We understand that it makes sense to deliver education in small chunks with clear learning outcomes. The BBC understood this with BBC Bitesize.
In "Taking Your Teaching Online' Open Learn shows that a learning object is not a list of ingredients, or a recipe but all of this and instructions on how to do something.
A learning object online used only to be text, then we could add graphics.
The we advanced to adding video, with audio or animation
All of this made even better with interactivity where a quiz can be added, students can choose learning paths and connect with others.
I used this phrase like this some years ago. I should dig it out. It might be in a 2001 blog. It was in a response tgrigger to studying elearning. If not 2001 when I started the MA in Open & Distance Learning, then certainly in the first module of the MA in Open & Distance Education that I began in 2010 and completed in 2013.
I was then still wedded heart and soul into corporate learning and development. In the mid 1990s I did a lot of video work for Unipart who were developing their logistics capabilities fast and were adopting and adpating Japanese manufacturing methodolies. All I did was take 'just in time', a Japanese approach to car manufacture that was being applied and think of it in terms of learning on the job; it should not be done in the class, but called up instantly as needed.
It can be now. We do have the answer at our fingertips - literally.
This is easily applied to business. By forever asking, 'what is the problem'? you look for a fix and apply it to the issue. Is that not hypocondria on an industrial scale? Is it helpdul to be forever thinking there is something wrong? Actually it is 'continual improvement' that is meant to be the drive. The desire to be quicker, faster, more effecient - to be better than the competition.

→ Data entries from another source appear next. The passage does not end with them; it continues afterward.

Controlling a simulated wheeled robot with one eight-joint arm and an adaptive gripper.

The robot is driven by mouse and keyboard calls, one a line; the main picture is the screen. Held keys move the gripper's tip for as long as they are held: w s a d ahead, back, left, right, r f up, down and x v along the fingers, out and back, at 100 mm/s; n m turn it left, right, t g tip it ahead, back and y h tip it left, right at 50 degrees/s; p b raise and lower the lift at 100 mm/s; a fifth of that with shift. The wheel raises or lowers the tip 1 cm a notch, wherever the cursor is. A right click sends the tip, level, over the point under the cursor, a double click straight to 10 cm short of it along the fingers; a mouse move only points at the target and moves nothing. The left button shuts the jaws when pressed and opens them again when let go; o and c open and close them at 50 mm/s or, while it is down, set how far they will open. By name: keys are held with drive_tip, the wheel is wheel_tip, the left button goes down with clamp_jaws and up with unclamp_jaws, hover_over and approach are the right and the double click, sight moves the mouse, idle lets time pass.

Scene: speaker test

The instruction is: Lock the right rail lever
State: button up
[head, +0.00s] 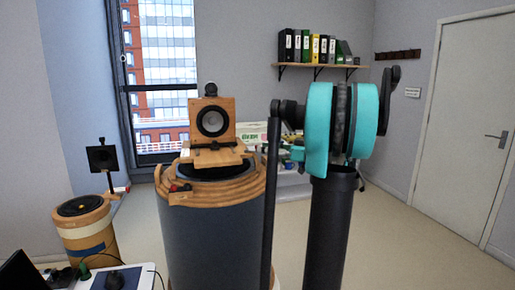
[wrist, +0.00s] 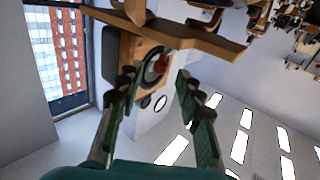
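A wooden speaker box (head: 212,121) with a round black driver stands on a wooden plate (head: 215,157) above a large dark cylinder (head: 218,235). A dark bar or rail (head: 214,146) runs across below the box. A small red-and-black part (head: 180,187), perhaps a lever, sits at the front left of the wooden ring. I cannot identify the right rail lever surely. In the wrist view, which looks upside down, my gripper (wrist: 154,78) is open and empty. A red knob-like part (wrist: 160,64) shows between its fingertips; contact cannot be told. The gripper is not discernible in the head view.
A shelf of binders (head: 318,66) hangs on the back wall. Open floor lies at right before the door (head: 478,120).

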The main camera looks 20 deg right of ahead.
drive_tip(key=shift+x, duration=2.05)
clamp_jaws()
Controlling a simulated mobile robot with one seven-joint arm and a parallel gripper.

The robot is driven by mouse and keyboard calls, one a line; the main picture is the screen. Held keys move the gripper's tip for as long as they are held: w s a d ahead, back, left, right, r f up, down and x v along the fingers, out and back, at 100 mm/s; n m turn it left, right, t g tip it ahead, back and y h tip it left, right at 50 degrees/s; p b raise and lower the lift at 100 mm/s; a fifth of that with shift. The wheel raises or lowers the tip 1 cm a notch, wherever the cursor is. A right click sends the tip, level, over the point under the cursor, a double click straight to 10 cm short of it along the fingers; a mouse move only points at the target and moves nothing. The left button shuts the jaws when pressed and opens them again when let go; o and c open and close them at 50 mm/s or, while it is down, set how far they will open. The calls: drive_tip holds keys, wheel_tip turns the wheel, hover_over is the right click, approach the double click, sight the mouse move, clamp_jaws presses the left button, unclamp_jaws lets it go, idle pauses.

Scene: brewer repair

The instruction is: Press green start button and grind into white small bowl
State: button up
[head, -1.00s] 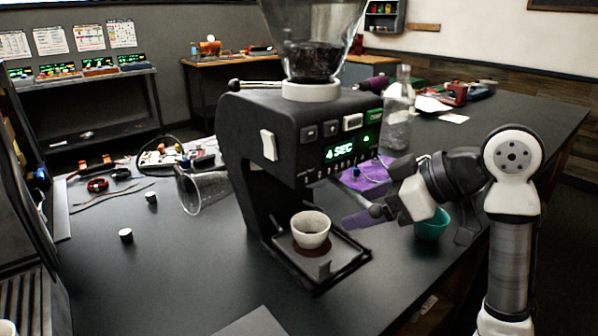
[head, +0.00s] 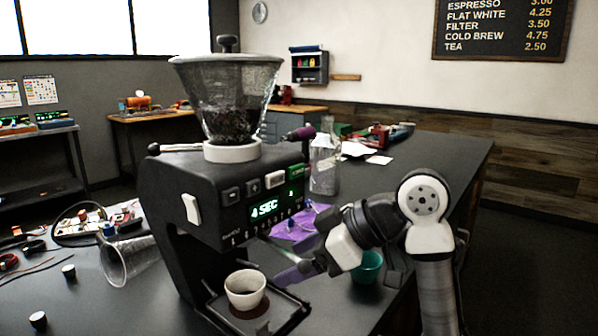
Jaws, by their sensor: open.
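The black grinder (head: 190,215) stands on the dark counter, with a clear hopper (head: 228,100) of dark beans on top. Its lit display (head: 265,209) reads "4 SEC". The green start button (head: 299,171) is at the upper right of its front panel. The white small bowl (head: 245,289) sits upright on the grinder's tray (head: 290,318), under the head; its inside looks dark in part, contents unclear. A brown patch shows on the tray below the bowl. My gripper (head: 277,258) is open and empty, just right of the bowl and below the panel, apart from the button.
A teal cup (head: 366,267) stands behind my gripper. A purple cloth (head: 298,228) and a clear bottle (head: 324,165) are behind the grinder's right side. A clear tumbler (head: 128,262) lies tipped at left, near cables and small dark knobs (head: 68,271).

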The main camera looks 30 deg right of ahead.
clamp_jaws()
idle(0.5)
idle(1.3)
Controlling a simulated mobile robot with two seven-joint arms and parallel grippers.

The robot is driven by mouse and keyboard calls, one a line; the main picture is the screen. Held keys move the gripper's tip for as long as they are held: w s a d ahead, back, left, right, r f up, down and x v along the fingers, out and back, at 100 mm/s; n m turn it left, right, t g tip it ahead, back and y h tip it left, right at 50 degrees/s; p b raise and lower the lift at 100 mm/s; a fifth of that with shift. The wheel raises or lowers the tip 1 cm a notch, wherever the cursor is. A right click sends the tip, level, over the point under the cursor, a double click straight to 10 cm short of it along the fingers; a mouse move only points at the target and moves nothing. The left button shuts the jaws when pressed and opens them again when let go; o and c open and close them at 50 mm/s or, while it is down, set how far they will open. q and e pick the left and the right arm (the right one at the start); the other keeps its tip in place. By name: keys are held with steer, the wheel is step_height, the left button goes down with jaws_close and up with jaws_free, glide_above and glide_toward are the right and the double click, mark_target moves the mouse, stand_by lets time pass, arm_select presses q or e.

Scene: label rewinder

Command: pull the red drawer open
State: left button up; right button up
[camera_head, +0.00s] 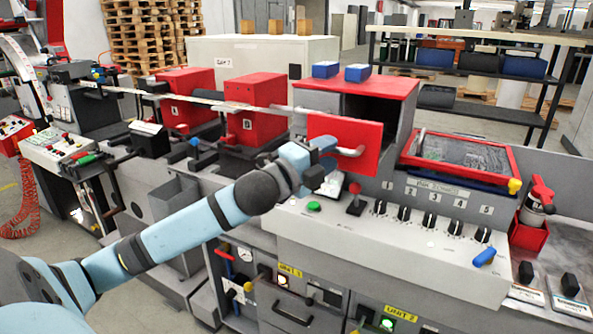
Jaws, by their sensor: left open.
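The red drawer (368,133) is in the grey housing with a red top (375,84), right of the picture's middle. Its red front panel stands out from the housing, and a dark gap shows above and behind it. A pale bar handle (351,152) is on the panel. My left gripper (328,162) is open at the panel's left part, close to the handle's left end. My wrist hides part of the panel, and I cannot tell whether the fingers touch the handle. My right gripper is not in view.
Below the drawer is a sloped console (400,245) with black knobs, a green button (313,206) and a red-topped lever (355,196).

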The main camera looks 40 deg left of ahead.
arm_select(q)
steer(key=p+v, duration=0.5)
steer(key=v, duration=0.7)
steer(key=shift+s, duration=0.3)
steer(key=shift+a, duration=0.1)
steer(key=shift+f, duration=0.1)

Now I'm getting a nasty taste in my mouth. This is NOT something to apply to education surely? People are not machines; by definition they are the exact opposite. Perhaps this is the point; people need time. And different people need different time in different amounts.
What if everyone could have their own tutor, their own governess? There was a time, not so long ago, when 'homeschooling' was the best choice - at least until you were old enough to be sent away to school. I should compare and contrast the 'life of hard knocks' experienced by Ely Green whose autobiography I am reading and that of Lady Anny Clifford in the 16th century - education was the exception, not the norm. The gulf between those who got an education and those who did not was vast. In the case of royality and nobility it is what set them apart.
There is a growing digital divide, between those able to race ahead because of ready access to the Interent, the right kit, the best wifi and access and even the money to pay for the courses.
All of the above has been brought on by panic at the prospect of running a 90 minute online Meet for a class of 17 year olds; I remember what I was like age 17 - not quite as bad as the 15 or 16 year old.
I'm back on this subject 7 years later - is the answer to all problems a question posted to a smart speaker?
My inspiration, or urgency, is the need to hold the interest of 20 17 year olds in a 90 minute class without telling jokes or taking my clothes off (metaphorically). I feel myself inching towards the advertising 'Creative Brief' to bring a Churchillian one page answer to the task; what is the problem, what is the opportunity? what do I want to say? how do I want them to respond? How will I say it?
Ref: Learning at the speed of desire (2013)
I'm over at Open Learn clicking through the free course 'Taking Your Teaching Online'. I am spurred on by the need to be taking a class this Friday, and then five next week, entlirely online with a group of 17 and 18 year olds.
I have run workshops online with adults (staff, colleagues) so this will be different. I must not see the students as 'the enemy' but I must also be forewarned and forarmed. It looks like this course will give me some of the insights and amunition that I need.
Set aside some time to play and familiarise yourself with the tools you expect to use.
Engaging and motivating students online > https://youtu.be/DvJuzE-g7OM
- They need to see the value … to tie it to assessment.
- Have some participation marks involved.
- Engineer the momentum. Establish some ground rules.
- Set expectations: say ‘Hi’, a sentence … a couple of sentences.
- Engage in ways that they enjoy, not simply that I am used to.
- Have students sensing your presence there.
- Not dominating, but the ‘guide on the side’ to help them along.
- The quieter voice may flower online.